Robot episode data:
════════════════════

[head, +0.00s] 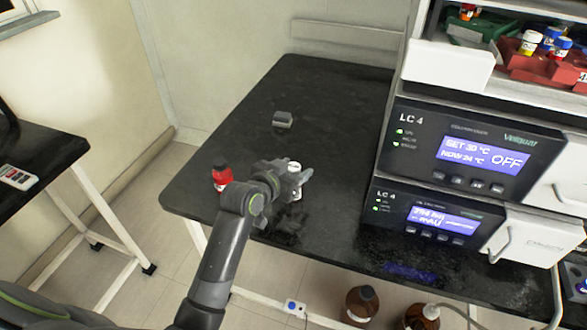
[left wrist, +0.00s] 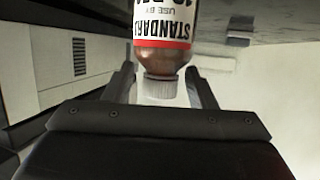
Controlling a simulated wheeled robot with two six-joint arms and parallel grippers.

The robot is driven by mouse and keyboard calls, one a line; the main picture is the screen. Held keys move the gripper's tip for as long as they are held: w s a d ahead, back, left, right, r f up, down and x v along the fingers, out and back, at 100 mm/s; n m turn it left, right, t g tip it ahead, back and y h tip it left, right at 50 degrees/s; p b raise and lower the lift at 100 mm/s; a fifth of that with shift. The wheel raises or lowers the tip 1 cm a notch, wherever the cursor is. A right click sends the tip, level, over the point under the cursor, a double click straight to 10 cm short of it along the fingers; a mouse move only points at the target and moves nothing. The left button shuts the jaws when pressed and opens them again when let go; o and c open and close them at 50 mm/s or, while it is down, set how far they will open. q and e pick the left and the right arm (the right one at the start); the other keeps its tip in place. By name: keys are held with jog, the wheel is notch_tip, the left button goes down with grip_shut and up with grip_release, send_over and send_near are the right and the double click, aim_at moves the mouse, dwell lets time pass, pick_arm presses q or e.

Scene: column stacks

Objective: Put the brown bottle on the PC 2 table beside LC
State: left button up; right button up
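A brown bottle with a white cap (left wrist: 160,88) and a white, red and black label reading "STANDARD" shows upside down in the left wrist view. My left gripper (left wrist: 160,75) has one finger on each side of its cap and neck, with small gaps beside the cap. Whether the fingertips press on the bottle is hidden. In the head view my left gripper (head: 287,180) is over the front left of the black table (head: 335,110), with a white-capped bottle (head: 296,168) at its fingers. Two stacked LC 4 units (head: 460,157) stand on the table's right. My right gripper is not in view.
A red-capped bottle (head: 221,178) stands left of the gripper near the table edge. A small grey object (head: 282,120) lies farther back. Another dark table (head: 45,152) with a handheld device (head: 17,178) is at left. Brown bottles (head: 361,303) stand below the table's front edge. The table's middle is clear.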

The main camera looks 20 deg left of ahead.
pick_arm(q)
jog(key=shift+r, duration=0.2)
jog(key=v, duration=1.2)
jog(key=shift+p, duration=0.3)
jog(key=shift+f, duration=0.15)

════════════════════

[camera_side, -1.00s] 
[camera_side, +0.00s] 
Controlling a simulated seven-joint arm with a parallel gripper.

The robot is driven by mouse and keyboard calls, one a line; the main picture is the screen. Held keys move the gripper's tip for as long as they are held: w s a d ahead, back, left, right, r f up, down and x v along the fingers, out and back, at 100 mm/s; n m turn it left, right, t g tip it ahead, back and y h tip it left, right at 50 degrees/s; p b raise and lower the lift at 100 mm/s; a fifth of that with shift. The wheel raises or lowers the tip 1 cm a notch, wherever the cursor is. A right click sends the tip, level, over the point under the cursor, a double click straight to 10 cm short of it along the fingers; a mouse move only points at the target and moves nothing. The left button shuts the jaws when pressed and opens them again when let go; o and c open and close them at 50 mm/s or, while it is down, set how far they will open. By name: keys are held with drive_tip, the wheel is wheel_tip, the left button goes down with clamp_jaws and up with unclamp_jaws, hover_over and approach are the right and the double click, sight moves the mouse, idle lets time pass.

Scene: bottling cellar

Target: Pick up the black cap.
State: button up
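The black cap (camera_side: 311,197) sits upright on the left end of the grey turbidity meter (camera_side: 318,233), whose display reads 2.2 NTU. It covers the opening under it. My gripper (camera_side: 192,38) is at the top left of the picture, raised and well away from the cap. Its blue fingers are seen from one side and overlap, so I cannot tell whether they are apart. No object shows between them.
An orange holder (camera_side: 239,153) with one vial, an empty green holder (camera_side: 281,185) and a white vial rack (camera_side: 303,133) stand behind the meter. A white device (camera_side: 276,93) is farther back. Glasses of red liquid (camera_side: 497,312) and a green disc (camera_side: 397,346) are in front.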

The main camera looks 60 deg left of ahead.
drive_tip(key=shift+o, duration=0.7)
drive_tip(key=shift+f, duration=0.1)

════════════════════

To be done:
Determine how many lines contain the word "double" and reply with that number alone.

Problem solution:
2